─── PROVIDED ENTRIES

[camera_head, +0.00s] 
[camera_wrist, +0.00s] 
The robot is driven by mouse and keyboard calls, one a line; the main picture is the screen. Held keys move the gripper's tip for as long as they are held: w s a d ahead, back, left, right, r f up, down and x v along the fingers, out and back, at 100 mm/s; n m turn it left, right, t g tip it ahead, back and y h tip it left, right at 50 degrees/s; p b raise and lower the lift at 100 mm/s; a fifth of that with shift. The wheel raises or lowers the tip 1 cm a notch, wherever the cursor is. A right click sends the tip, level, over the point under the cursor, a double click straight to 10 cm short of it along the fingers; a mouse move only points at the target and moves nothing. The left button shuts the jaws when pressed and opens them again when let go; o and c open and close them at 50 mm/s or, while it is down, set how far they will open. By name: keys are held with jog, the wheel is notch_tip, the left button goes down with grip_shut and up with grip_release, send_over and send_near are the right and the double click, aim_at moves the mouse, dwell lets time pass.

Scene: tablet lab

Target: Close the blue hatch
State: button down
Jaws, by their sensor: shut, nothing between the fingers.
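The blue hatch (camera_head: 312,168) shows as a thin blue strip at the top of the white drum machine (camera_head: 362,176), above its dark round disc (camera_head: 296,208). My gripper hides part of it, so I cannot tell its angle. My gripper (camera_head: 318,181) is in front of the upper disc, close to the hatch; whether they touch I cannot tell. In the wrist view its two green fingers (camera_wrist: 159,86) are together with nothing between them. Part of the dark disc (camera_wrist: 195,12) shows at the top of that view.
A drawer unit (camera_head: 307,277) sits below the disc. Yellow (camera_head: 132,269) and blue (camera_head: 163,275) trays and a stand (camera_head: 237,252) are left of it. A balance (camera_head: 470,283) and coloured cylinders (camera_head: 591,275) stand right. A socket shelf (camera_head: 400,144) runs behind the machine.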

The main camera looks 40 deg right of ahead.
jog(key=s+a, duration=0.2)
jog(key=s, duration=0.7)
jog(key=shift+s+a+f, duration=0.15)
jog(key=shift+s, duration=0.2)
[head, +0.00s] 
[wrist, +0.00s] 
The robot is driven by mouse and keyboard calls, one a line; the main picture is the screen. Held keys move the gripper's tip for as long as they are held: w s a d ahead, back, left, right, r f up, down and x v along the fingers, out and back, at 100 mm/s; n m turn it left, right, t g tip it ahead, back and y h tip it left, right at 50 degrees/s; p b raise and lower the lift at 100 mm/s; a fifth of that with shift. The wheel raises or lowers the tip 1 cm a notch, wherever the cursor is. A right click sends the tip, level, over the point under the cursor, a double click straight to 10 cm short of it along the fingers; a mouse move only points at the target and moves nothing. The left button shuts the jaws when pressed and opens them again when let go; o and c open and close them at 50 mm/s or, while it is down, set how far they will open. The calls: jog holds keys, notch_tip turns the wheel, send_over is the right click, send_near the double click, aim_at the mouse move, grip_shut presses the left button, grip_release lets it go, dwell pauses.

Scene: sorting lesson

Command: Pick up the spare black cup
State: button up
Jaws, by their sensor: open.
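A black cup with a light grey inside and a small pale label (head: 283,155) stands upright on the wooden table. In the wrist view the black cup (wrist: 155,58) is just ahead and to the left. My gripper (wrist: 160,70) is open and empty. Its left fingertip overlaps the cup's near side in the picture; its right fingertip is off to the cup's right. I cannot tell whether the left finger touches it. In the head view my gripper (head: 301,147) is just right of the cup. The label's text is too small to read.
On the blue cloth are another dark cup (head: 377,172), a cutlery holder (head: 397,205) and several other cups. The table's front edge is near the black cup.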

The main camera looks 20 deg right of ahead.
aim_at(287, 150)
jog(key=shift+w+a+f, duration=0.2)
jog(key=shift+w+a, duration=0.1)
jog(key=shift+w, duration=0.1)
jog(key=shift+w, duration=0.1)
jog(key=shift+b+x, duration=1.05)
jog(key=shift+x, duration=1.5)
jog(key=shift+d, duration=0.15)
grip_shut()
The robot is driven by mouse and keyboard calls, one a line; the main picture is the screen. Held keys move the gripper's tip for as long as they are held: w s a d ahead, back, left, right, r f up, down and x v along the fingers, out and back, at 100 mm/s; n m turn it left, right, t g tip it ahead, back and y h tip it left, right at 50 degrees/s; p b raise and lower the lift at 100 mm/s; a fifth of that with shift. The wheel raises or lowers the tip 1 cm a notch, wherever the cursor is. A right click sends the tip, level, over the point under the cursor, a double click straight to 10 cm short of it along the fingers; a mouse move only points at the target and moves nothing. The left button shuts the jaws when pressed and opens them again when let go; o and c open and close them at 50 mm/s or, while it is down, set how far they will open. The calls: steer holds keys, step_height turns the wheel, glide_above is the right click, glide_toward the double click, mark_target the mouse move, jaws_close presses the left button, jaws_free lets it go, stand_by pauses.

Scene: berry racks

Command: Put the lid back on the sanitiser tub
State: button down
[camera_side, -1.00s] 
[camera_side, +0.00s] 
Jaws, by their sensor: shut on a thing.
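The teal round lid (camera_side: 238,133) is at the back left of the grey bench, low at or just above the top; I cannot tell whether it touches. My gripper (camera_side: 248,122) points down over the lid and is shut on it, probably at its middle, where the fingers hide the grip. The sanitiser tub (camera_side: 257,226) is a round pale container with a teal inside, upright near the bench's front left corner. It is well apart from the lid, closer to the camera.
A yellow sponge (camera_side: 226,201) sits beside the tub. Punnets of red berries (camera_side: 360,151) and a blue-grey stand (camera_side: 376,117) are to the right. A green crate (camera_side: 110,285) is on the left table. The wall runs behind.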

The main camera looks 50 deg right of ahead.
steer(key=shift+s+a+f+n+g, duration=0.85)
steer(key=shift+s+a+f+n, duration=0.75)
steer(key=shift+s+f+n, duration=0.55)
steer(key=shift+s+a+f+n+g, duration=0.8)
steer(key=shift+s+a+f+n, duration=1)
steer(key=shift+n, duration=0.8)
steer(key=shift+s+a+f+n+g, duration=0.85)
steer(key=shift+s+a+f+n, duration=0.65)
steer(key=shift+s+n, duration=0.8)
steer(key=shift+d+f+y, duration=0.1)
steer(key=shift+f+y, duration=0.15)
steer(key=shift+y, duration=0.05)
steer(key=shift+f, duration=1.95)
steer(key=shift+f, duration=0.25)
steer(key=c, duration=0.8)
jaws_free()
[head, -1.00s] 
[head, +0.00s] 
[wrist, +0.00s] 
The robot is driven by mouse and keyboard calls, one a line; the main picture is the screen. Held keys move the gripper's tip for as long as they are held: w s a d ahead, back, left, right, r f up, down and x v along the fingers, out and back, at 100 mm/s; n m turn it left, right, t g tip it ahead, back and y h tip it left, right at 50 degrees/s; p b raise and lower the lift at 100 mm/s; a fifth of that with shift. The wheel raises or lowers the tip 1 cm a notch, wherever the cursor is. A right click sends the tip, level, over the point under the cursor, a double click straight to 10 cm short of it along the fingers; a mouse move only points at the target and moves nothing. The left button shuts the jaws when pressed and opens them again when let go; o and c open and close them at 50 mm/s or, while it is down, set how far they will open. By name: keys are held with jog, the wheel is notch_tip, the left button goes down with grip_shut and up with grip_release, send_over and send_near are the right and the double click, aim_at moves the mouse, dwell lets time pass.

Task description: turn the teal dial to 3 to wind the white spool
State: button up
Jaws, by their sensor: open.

──────

== WHAT IS ASKED ==
Report every line containing the word "Scene" from the listing above.

== SOLUTION FOR THIS TASK ==
Scene: tablet lab
Scene: sorting lesson
Scene: berry racks

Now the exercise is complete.